Письма к Максу Броду - Франц Кафка
Шрифт:
Интервал:
Закладка:
А засим будь здоров!
Франц
[Две открытки, Мариенбад, штемпель 5. VII. 1916]
Дорогой Макс,
итак, я в Мариенбаде. Если бы после того, как мы распрощались, и; как мне показалось, надолго, я писал каждый день, получилась бы полная неразбериха. Вот лишь последние дни: счастье оттого, что прощаюсь со службой, необычно ясная голова, почти со всей работой справился, оставил после себя образцовый порядок. И если б знать, что это прощание навсегда, я бы согласился шесть часов диктовать, а потом на коленях вымыть всю лестницу от чердака до подвала, чтобы поблагодарить за прощание каждую ступеньку. Но на другой день — головные боли до одурения: свадьба свояка, из-за которой пришлось остаться в Праге еще до воскресенья, вся церемония — не что иное, как подражание сказке; почти кощунственная венчальная речь: «Как прекрасны шатры твои, Израиль», и всякое тому подобное. На настроение этого дня повлиял, впрочем, и жуткий сон, особенность которого состояла в том, что ничего жуткого в нем не происходило, просто обычная встреча в переулке со знакомыми.
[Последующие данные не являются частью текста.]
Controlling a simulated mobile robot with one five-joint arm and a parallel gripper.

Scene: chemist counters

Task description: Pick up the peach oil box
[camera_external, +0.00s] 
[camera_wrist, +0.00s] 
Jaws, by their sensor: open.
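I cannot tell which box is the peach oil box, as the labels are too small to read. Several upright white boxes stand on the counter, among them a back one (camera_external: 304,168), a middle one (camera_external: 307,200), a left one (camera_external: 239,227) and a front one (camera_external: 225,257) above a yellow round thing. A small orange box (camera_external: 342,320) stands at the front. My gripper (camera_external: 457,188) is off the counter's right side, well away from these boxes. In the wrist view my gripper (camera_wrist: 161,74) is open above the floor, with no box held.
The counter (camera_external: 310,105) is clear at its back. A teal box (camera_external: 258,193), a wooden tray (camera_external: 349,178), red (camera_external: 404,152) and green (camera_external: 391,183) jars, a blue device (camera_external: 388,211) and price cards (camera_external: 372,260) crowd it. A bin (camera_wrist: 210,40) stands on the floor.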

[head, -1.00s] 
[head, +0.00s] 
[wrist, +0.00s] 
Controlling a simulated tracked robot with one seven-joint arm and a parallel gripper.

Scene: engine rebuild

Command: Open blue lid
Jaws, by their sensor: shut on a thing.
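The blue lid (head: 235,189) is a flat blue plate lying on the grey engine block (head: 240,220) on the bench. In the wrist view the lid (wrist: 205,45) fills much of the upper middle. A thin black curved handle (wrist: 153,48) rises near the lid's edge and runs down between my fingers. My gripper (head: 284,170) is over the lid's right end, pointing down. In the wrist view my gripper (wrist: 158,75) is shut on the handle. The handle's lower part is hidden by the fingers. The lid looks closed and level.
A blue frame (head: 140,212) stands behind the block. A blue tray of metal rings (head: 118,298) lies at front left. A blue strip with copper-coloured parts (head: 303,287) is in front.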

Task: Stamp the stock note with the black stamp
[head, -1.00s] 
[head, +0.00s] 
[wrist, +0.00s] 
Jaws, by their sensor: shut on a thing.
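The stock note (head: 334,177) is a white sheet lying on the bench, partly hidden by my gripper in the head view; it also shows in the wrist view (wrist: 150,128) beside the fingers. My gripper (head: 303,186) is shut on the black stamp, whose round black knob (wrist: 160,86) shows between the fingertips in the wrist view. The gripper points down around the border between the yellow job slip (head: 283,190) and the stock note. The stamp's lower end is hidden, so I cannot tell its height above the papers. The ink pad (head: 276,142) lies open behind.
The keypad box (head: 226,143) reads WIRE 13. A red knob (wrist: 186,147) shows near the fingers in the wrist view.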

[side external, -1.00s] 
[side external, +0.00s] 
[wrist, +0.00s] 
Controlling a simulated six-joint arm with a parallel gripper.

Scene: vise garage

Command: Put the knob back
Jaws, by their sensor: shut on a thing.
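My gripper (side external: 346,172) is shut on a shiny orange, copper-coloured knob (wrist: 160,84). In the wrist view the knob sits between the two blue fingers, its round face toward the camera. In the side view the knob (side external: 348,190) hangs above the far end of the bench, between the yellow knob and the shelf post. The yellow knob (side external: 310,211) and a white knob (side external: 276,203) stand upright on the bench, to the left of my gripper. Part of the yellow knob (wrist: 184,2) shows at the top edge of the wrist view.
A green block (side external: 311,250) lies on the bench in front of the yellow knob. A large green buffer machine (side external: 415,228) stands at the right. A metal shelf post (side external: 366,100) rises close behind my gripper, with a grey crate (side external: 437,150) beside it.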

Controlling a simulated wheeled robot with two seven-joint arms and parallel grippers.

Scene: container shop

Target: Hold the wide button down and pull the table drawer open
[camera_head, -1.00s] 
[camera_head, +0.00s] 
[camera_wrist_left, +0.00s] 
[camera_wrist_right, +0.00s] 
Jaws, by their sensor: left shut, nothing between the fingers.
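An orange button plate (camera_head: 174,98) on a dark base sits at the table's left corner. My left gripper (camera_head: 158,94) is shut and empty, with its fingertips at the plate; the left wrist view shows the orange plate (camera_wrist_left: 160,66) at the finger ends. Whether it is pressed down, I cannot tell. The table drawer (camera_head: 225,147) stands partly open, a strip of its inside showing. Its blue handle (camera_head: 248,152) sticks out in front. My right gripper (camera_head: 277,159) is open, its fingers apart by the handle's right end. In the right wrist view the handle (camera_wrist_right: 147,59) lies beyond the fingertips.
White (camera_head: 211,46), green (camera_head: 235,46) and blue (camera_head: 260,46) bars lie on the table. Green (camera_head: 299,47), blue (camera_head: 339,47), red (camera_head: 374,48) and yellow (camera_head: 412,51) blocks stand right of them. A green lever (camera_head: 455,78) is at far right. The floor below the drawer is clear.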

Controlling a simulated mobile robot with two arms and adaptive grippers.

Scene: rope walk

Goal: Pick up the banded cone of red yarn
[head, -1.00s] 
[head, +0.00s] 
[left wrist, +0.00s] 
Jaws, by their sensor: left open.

Подробностей я совсем не помню, тебя, по-моему, там не было. Но жутким было чувство, которое я испытывал по отношению к одному из этих знакомых. Пожалуй, такого сна у меня еще не бывало. Потом в Мариенбаде меня очень любезно доставил с вокзала Л., тем не менее ночь в отвратительном номере с окнами во двор была ужасна. Впрочем, мне знакомо это отчаяние первой ночи. В понедельник — переселение в необычайно хороший номер, теперь я живу не где-нибудь, а в отеле «Бальмораль». И там я попытаюсь справиться с отпуском, начну с попытки превозмочь головную боль, что до сих пор мне не удавалось. Ф. и я шлем вам сердечный привет.
Франц
[Мариенбад, середина июля 1916]
Дорогой Макс,
решил больше не откладывать и прямо сегодня подробнее ответить, так как это у меня последний вечер вместе с Ф. (или, вернее, предпоследний, поскольку завтра я еще провожаю ее во Франценсбад, чтобы навестить свою мать).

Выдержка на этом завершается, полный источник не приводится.